# DIRECTIONS FOR THIS TASK:
Repeat the listing in full, preserving every character.
== EXCERPTED RECORDS
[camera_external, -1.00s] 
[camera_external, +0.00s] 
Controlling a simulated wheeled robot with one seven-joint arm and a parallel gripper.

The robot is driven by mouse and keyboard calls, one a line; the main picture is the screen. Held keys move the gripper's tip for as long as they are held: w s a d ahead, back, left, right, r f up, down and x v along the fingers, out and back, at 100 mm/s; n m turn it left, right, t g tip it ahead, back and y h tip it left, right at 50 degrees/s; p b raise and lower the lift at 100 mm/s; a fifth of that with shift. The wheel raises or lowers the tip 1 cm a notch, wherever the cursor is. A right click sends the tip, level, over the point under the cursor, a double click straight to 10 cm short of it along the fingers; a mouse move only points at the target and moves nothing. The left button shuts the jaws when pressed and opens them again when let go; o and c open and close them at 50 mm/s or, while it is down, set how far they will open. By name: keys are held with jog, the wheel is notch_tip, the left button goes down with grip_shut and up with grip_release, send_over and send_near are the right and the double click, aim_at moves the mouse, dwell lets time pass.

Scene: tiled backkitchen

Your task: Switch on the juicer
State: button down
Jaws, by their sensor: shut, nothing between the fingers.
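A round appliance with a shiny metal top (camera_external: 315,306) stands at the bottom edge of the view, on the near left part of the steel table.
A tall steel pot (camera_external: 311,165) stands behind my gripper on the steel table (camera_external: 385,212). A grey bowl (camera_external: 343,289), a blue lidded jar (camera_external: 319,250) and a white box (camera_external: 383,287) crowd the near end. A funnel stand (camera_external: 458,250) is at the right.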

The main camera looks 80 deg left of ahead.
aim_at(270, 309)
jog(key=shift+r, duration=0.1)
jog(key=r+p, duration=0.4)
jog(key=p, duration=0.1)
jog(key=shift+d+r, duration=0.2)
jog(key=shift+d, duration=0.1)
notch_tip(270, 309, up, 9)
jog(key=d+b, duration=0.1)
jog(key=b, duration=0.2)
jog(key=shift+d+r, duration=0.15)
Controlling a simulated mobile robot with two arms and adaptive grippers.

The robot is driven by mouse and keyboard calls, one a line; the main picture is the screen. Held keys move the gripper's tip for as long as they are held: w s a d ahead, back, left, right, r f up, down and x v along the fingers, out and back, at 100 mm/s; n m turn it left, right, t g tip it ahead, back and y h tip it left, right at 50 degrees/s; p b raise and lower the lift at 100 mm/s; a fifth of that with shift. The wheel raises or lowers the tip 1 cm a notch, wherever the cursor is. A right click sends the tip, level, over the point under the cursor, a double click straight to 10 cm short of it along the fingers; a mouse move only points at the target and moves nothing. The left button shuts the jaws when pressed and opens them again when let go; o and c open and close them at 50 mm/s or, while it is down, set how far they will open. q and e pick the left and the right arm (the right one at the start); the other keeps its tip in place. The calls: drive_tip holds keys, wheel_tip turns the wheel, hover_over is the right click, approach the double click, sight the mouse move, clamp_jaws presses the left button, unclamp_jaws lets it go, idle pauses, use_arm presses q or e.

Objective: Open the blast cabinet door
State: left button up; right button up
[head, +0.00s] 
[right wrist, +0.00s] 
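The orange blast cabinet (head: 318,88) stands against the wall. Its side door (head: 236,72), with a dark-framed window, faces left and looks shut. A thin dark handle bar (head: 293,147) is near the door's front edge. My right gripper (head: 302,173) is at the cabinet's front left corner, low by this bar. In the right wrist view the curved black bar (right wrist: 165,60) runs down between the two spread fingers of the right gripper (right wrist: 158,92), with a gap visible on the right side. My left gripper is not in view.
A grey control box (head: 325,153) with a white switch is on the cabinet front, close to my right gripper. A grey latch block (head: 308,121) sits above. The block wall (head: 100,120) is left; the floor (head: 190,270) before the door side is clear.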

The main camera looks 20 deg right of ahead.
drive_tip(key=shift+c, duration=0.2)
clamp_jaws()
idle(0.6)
====
# RESULT OF THE EXERCISE:
[camera_external, -1.00s] 
[camera_external, +0.00s] 
Controlling a simulated wheeled robot with one seven-joint arm and a parallel gripper.

The robot is driven by mouse and keyboard calls, one a line; the main picture is the screen. Held keys move the gripper's tip for as long as they are held: w s a d ahead, back, left, right, r f up, down and x v along the fingers, out and back, at 100 mm/s; n m turn it left, right, t g tip it ahead, back and y h tip it left, right at 50 degrees/s; p b raise and lower the lift at 100 mm/s; a fifth of that with shift. The wheel raises or lowers the tip 1 cm a notch, wherever the cursor is. A right click sends the tip, level, over the point under the cursor, a double click straight to 10 cm short of it along the fingers; a mouse move only points at the target and moves nothing. The left button shuts the jaws when pressed and opens them again when let go; o and c open and close them at 50 mm/s or, while it is down, set how far they will open. By name: keys are held with jog, the wheel is notch_tip, the left button goes down with grip_shut and up with grip_release, send_over and send_near are the right and the double click, aim_at moves the mouse, dwell lets time pass.

Scene: tiled backkitchen

Your task: Switch on the juicer
State: button down
Jaws, by their sensor: shut, nothing between the fingers.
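A round appliance with a shiny metal top (camera_external: 315,306) stands at the bottom edge of the view, on the near left part of the steel table.
A tall steel pot (camera_external: 311,165) stands behind my gripper on the steel table (camera_external: 385,212). A grey bowl (camera_external: 343,289), a blue lidded jar (camera_external: 319,250) and a white box (camera_external: 383,287) crowd the near end. A funnel stand (camera_external: 458,250) is at the right.

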The main camera looks 80 deg left of ahead.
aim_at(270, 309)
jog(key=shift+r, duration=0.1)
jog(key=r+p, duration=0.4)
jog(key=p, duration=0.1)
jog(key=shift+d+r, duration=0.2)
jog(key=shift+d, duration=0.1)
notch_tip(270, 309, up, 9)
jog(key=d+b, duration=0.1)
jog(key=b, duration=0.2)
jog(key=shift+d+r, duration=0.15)
Controlling a simulated mobile robot with two arms and adaptive grippers.

The robot is driven by mouse and keyboard calls, one a line; the main picture is the screen. Held keys move the gripper's tip for as long as they are held: w s a d ahead, back, left, right, r f up, down and x v along the fingers, out and back, at 100 mm/s; n m turn it left, right, t g tip it ahead, back and y h tip it left, right at 50 degrees/s; p b raise and lower the lift at 100 mm/s; a fifth of that with shift. The wheel raises or lowers the tip 1 cm a notch, wherever the cursor is. A right click sends the tip, level, over the point under the cursor, a double click straight to 10 cm short of it along the fingers; a mouse move only points at the target and moves nothing. The left button shuts the jaws when pressed and opens them again when let go; o and c open and close them at 50 mm/s or, while it is down, set how far they will open. q and e pick the left and the right arm (the right one at the start); the other keeps its tip in place. The calls: drive_tip holds keys, wheel_tip turns the wheel, hover_over is the right click, approach the double click, sight the mouse move, clamp_jaws presses the left button, unclamp_jaws lets it go, idle pauses, use_arm presses q or e.

Objective: Open the blast cabinet door
State: left button up; right button up
[head, +0.00s] 
[right wrist, +0.00s] 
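The orange blast cabinet (head: 318,88) stands against the wall. Its side door (head: 236,72), with a dark-framed window, faces left and looks shut. A thin dark handle bar (head: 293,147) is near the door's front edge. My right gripper (head: 302,173) is at the cabinet's front left corner, low by this bar. In the right wrist view the curved black bar (right wrist: 165,60) runs down between the two spread fingers of the right gripper (right wrist: 158,92), with a gap visible on the right side. My left gripper is not in view.
A grey control box (head: 325,153) with a white switch is on the cabinet front, close to my right gripper. A grey latch block (head: 308,121) sits above. The block wall (head: 100,120) is left; the floor (head: 190,270) before the door side is clear.

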The main camera looks 20 deg right of ahead.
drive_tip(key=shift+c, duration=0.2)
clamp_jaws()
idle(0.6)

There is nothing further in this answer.